É possivel que este silencio do projecto signifique que a responsabilidade se regula pelos termos do direito commum, como fazem algumas legislações estrangeiras, notavelmente a legislação belga; mas, n'esse caso, eu que reputo tal systema excellente e admiravel... para os agiotas, peço que um artigo especial ou, quando menos, uma referencia expressa do relatorio remetta para o direito commum e corte todo o pretexto á casuistica. As penas e as nullidades decretam-se, legislam-se em termos claros, não se presumem por analogia: só assim póde conseguir-se que ao ideal da justiça não se anteponha nunca o arbitrio, do julgador.

Esta lacuna do projecto é tanto mais estranhavel, quanto é certo que nos falta um codigo de processo commercial e que a jurisprudencia do foro é incerta e vacillante n'esta materia, o que dá logar a accordãos contradictorios e põe a justiça á discrição exclusiva dos banqueiros opulentos, unicos que se aventuram a intentar uma acção de nullidade, porque os que não são banqueiros transigem e recuam logo aterrados com a perspectiva de um processo dispendiosissimo em todas as instancias, sem que a previsão de um bom causidico possa jamais assegurar-lhes um resultado qualquer.

Da legislação estrangeira não conheço um só codigo ou lei que não trate d'este assumpto, embora cada uma com solução o processo proprios; mas, se leio este volume, não comprehendo qual systema adoptará a nossa jurisprudencia na questão de nullidades.

Será o systema de rigor, seguido pelo codigo allemão (artigo 211.°) e pelo codigo italiano (artigo 98.°)?

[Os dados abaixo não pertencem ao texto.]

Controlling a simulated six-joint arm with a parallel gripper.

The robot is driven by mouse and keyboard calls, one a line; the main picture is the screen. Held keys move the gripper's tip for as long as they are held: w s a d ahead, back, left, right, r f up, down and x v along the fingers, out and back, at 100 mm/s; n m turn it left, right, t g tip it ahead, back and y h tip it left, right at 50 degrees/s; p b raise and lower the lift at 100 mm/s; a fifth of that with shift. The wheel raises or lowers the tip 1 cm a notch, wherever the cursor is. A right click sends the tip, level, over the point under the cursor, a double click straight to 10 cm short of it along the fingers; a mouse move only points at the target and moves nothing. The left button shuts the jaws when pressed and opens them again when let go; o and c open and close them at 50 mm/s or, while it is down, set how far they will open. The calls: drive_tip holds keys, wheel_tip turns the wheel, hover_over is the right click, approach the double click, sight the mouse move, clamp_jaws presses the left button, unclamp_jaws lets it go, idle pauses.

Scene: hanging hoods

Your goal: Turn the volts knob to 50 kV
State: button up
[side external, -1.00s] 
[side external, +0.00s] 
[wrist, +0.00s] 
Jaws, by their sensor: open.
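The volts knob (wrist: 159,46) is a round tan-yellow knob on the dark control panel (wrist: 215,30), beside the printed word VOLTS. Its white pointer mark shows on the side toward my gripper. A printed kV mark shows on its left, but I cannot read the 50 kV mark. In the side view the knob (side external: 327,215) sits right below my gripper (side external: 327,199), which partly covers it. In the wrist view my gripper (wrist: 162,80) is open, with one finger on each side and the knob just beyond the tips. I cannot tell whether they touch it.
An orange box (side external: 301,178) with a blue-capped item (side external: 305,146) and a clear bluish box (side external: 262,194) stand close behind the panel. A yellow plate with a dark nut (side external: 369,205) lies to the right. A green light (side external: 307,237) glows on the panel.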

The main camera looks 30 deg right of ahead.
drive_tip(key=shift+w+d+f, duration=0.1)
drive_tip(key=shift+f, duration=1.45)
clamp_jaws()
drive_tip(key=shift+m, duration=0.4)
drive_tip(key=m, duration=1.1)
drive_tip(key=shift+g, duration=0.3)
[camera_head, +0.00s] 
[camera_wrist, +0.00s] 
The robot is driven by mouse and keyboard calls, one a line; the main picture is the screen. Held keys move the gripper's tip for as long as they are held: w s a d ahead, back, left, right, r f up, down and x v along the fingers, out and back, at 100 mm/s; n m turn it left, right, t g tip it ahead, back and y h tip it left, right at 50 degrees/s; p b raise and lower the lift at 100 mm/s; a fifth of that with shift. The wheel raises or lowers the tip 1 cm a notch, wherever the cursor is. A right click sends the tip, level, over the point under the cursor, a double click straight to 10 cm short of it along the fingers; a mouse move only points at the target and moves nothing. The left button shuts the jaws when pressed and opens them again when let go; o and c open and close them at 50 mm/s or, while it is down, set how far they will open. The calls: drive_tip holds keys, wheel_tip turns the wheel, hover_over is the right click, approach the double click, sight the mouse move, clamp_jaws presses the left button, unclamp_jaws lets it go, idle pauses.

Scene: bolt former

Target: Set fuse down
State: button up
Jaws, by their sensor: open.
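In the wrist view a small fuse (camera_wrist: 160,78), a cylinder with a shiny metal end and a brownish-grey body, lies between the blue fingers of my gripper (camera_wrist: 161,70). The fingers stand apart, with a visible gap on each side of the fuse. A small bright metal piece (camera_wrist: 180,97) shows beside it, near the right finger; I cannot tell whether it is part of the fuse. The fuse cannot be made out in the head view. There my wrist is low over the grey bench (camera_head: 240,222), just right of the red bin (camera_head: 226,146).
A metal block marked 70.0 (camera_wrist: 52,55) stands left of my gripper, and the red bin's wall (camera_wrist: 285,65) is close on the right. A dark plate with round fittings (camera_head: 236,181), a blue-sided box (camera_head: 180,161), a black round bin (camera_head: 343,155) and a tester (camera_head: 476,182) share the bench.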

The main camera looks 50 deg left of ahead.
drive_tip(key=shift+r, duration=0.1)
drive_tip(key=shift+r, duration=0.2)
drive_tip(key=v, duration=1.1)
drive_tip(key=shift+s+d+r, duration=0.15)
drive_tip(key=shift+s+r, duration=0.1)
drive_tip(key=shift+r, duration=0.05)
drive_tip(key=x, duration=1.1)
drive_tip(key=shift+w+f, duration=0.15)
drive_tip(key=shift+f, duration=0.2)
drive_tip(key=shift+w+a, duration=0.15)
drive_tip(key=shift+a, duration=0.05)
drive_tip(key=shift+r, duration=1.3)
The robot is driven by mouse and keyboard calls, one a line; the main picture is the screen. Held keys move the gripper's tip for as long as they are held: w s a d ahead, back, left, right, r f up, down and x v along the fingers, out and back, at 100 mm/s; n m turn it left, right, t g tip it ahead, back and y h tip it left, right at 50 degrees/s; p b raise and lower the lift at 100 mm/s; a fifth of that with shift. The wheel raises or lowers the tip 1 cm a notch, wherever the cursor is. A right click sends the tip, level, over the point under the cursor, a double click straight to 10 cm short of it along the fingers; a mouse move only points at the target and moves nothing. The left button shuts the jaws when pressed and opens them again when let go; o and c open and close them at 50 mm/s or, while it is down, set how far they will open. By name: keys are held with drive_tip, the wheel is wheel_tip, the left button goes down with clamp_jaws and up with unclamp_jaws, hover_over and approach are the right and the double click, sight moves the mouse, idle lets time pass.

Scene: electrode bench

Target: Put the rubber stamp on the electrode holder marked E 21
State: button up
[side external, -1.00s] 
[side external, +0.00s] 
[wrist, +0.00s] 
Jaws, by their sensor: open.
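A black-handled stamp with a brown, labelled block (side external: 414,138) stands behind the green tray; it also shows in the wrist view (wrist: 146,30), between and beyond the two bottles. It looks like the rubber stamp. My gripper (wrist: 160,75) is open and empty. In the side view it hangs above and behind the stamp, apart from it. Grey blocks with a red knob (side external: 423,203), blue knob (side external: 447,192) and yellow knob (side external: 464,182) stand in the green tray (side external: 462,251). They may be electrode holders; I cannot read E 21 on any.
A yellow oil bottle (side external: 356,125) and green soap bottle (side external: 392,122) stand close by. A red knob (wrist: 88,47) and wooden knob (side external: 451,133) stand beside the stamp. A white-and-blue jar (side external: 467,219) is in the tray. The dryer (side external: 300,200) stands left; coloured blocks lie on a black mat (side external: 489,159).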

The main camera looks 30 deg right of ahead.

Da leitura do artigo 165.° do projecto, assim parece; mas o sabio auctor do projecto já no final do mesmo artigo introduziu uma excepção que eu não quizer ver consignada em termos tão vagos, pois bem poderá o julgador fazer d'ella o que quizer. Refiro-me ás palavras «salvo o regresso (dos fundadores) contra ella (sociedade), se houver logar».